When: 20 - 25 February 2018
Where: The Butterfly Club
Written by: Clare Hennessy
Directed by: Romi Kupfer
Performed by: Laura McAloney, Francesca O'Donnell, and Sass Pinci
Design by Abbie Lea-Hough
Dramaturgy by: Glenn Saunders
Sass Pinci and Laura McAloney |
On the plus side, a production of this scale really highlights the script and allows the cast the freedom to let go of the book which can be quite inhibiting in staged readings. On the down side, it really highlights the script and offers little to designers on the visual side of the practice. Having said that I really think Lea-Hough (designer) could have done so much more to create the characters and their world for very little extra effort or cost.
Delilah is the story of a young urban couple - Samson (O'Donnell) and Delilah (Pinci) - with Delilah's brother Dominic (McAloney) as the outsider looking in. Samson is an up and coming professional fighter with anger issues, and Delilah is his (supposedly?) abused girlfriend. Dominic is a mechanism to constantly put pressure on Delilah to get out of the relationship.
The whole story is book ended by the biblical tale of Samson and Delilah.

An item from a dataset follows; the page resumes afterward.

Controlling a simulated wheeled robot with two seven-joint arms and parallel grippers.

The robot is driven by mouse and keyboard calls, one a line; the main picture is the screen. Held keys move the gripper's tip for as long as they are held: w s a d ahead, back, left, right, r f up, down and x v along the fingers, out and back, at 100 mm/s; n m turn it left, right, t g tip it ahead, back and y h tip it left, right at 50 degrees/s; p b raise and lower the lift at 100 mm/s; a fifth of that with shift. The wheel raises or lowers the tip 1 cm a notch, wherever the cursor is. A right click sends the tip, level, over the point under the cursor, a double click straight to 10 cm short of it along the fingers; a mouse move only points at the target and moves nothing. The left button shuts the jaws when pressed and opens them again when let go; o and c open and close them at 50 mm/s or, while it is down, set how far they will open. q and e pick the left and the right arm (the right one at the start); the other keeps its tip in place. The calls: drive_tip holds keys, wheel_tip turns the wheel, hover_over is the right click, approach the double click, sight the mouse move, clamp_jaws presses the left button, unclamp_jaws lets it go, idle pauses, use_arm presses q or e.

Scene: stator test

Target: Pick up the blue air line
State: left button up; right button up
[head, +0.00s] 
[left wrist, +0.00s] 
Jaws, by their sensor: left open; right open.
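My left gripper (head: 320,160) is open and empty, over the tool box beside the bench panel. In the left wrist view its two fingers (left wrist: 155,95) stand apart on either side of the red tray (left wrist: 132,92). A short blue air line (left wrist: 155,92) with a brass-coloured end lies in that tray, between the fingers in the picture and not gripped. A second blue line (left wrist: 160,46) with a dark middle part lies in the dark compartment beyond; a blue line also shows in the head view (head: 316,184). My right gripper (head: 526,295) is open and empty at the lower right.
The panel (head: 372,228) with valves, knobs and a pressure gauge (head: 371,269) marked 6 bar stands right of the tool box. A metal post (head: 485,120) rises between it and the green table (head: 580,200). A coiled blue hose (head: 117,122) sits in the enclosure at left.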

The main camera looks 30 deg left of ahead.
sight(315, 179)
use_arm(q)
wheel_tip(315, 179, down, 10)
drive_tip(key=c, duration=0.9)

In a nut-shell the bible story tells us Samson was given super strength by God. He fell in love and married Delilah who was offered a lot of money to find out the secret of his strength. Delilah bugs Samson until he finally tells her the strength is in his hair. He went to sleep, she cut his hair, and he was able to be captured and tortured.
The story of Delilah the play begins with this metaphor - our modern Delilah having cut off Samson's plaits before a big fight. It is a bit hard to tell in this production, but the story then goes back in time to the sequence of events which led to this moment, this betrayal.
Whilst this is a story with intriguing possibilities, my greatest hesitation about Delilah is the confusion about whose story is being told. According to the title it is Delilah's, and the media release insinuates it is an insight into domestic violence. That may very well have been the writer's (Hennessy) intention but this is not the play she wrote. This play is Samson's story - as is the biblical tale - and I am suprised the dramaturg (Saunders) did not pick up on the confusion.
You may say this doesn't matter as long as the story is a good one and well told. Perhaps. The next problem for me though, is that it is evident the story of Samson is not Hennessy's to tell. I often condemn men for trying to write women's stories and I am going to say this has the same lack of intensity and intention because women don't know men's stories. Everything becomes a stereotype.
In this production the entire problem is escalated because for some reason they decided to have women playing the male roles and all of the creatives (except Saunders) are women so who was there in the team to provide a male perspective? On the casting choice, I am all for gender fluidity but on stage gender is binary unless actively worked against. Theatre is the art of signs and signals so if you put a female in a male role you better be trying to say something or you end up saying nothing at all and this is what has happened to Delilah. Casting O'Donnell and McAloney in male roles and then not providing any information on how to read (or not read) this through costume or direction leaves the whole thing feeling very amateur and unfocussed.
This is not so much a reflection on performance. O'Donnell played her part well (and was de-gendered quite successfully I admit), and McAloney really hit her stride in the second half of the show.
Kupfer's direction is really a case study in creating tableaux with a few dated and rather twee theatrical movement tricks to try and give the work some depth and otherworldliness but it justs adds to the sense of 'drama school'. At 70 minutes the play is at least ten minutes too long and all of that can be attributed to the direction. It is slow and drawn out and despite a very affective sound track, tends to destroy the suspense rather than build it.
I know this is a harsh review, and I really thought there was promise and possibility in the play itself although Hennessy needs to go back and compare her intention to her product. There is no abuse in the script - just a hint of rough sex. The time lines are way out of wack. In one day Delilah finds out she's pregnant, chucks a sickie to tell Samson, plots to betray him with Dominic, and quits her job. I am all for telescoping time in a script - I use the technique myself - but in a play written as realism this is utterly fantastical.
There is a lot of potential talent in this team but they need to all start from the same place and not be afraid to talk to each other about inconsistencies. I would really love to see it performed with men playing the men because I think the creative team could use some male experiential perspective with the story as it exists right now.